On the way back from the falls, make a pit stop Sea Loy‘s Groundnut Factory where they sun-roast groundnuts harvested at the nearby Kampung Sempalit. The factory is located on the trunk road about less than one kilometer from the town center; a convenient landmark would be the giant replica groundnuts by the roadside. You can see the groundnuts sunbathing within the compounds of the factory before being processed and packaged. The shop in front of the factory sells different variations of groundnuts branded into quirky animal names: the “twin bear” nuts are salted while the “tiger” nuts have stripes and a harder shell. Its nice to stumble upon home-grown produce that can only be found at its birthplace and nowhere else – sometimes it’s so good that you wouldn’t mind coming back again.

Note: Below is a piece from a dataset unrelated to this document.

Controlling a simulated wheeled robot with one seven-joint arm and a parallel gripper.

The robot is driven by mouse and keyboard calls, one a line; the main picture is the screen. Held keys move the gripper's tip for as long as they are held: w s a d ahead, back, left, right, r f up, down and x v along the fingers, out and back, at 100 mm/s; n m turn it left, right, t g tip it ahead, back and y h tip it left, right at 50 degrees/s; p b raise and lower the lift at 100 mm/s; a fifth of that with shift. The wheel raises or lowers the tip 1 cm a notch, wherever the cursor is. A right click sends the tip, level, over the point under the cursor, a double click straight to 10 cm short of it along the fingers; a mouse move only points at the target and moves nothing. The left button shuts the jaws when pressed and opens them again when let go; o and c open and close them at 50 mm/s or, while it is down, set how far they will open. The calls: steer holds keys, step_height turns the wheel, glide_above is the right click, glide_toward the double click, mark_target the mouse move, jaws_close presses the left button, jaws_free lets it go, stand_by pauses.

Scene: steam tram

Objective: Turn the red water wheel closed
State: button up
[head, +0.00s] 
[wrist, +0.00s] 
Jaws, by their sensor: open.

Goofing around with giant peanuts at Sempalit.
Goofing around with giant groundnuts at Kebun Sea Loy Kacang Sempalit.
Kebun Sea Loy Kacang Goreng Sempalit
Lot 184, Batu 3 1/2, Jalan Lipis, Raub, Pahang
Tel: +6093553184 / +60192436368

When one industry is at its twilight, another new industry will take its place – the dwindling amount of gold has not led to the demise of this scenic town but the resurgence of Raub is now more synonymous with tourism. With no plans of development in sight along the central trunk road from Pahang to Kelantan, expect this former mining town to be “preserved” and if you have a weekend to spare, Raub is the perfect place for you to get lost in time.

Travel Tips:

  • Good accommodation is pretty scarce in Raub but the best bet in town would be the Raub Rest House (Jalan Dato’ Abdullah,Tel: +6093559899). Unlike the other British rest houses in Malaysia, this one is reportedly not haunted.
  • The road to Raub has some interesting pit stops: the sister town of Bentong has an interesting street food scene and famous for its ginger while FELDA Lurah Bilut is the first government-planned estate town in Malaysia.
  • If you have another day to spare, make your way up to Fraser’s Hill which is about an hours drive away from the foothills of the mountain. Malaysia’s “Little Britain” is a nice little hill station complete with mock Tudor buildings and nice hiking trails.